**Supplied material**
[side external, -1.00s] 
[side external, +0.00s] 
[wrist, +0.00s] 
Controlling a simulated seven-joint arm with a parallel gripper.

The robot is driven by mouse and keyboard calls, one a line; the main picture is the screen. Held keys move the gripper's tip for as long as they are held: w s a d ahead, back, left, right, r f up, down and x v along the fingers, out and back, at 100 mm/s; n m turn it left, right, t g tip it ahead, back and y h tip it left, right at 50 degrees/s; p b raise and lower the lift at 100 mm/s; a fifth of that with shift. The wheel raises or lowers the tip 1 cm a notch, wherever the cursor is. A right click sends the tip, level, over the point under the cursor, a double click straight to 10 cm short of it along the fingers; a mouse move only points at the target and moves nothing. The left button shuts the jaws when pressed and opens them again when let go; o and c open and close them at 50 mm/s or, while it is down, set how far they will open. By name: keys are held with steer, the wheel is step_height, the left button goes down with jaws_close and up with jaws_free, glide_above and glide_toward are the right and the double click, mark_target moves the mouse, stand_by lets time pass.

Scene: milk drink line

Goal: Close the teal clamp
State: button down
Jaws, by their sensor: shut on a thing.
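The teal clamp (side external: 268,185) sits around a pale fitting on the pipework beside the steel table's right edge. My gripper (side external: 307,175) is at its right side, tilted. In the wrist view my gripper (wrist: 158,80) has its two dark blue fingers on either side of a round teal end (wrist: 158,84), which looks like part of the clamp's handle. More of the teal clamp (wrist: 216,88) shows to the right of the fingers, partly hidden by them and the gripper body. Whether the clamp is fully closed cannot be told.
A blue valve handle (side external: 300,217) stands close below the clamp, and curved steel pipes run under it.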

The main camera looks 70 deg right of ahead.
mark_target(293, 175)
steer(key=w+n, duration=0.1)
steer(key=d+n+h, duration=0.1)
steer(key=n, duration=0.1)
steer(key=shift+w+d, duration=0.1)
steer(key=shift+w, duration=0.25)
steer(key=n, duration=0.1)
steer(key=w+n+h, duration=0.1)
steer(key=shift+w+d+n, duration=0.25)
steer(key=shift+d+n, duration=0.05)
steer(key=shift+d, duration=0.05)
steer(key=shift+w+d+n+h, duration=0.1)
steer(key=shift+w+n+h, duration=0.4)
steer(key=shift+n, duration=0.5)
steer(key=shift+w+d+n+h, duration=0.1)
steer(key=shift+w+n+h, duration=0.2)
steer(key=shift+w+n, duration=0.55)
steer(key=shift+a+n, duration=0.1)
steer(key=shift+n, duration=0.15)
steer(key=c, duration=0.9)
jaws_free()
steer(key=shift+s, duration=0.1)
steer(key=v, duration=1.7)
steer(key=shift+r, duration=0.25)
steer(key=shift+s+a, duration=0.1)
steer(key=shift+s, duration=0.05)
...
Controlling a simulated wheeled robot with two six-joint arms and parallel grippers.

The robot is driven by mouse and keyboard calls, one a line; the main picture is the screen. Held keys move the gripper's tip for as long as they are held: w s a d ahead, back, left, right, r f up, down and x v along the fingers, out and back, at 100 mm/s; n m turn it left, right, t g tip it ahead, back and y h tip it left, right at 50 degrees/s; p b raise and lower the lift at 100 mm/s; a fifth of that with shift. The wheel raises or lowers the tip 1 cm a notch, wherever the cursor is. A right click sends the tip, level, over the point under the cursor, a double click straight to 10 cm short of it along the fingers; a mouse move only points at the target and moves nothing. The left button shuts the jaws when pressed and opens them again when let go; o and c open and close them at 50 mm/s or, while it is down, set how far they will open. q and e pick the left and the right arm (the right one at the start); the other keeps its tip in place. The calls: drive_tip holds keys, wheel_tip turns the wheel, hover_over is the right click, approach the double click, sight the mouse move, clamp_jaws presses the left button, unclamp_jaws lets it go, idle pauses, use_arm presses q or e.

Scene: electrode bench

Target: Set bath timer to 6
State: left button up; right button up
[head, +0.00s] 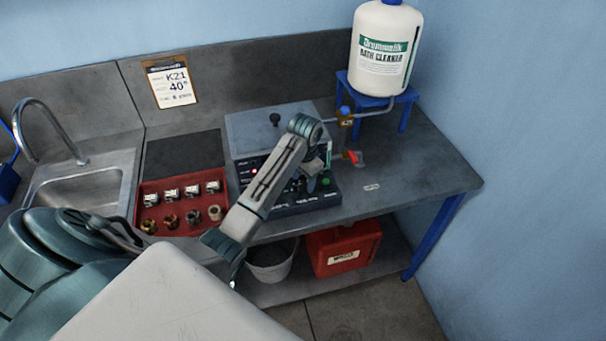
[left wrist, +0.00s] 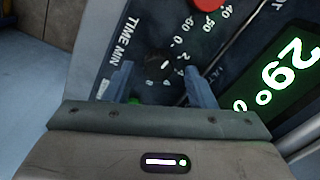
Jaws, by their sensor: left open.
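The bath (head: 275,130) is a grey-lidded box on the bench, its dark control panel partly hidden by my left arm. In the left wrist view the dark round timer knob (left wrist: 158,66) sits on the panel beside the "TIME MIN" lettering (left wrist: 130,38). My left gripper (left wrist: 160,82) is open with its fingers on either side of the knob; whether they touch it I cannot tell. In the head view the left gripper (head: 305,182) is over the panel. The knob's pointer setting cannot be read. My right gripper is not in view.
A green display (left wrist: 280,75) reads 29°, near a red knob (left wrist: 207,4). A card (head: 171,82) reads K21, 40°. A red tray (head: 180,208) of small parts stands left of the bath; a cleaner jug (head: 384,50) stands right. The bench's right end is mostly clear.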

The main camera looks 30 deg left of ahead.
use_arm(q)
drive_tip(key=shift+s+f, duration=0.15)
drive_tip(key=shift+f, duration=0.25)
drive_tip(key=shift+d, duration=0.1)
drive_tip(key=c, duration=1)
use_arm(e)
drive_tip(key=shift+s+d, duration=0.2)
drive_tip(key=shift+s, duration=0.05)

**Written exercise**
From the entries above, copy every line that holds the word "State".

**Solution below**
State: button down
State: left button up; right button up

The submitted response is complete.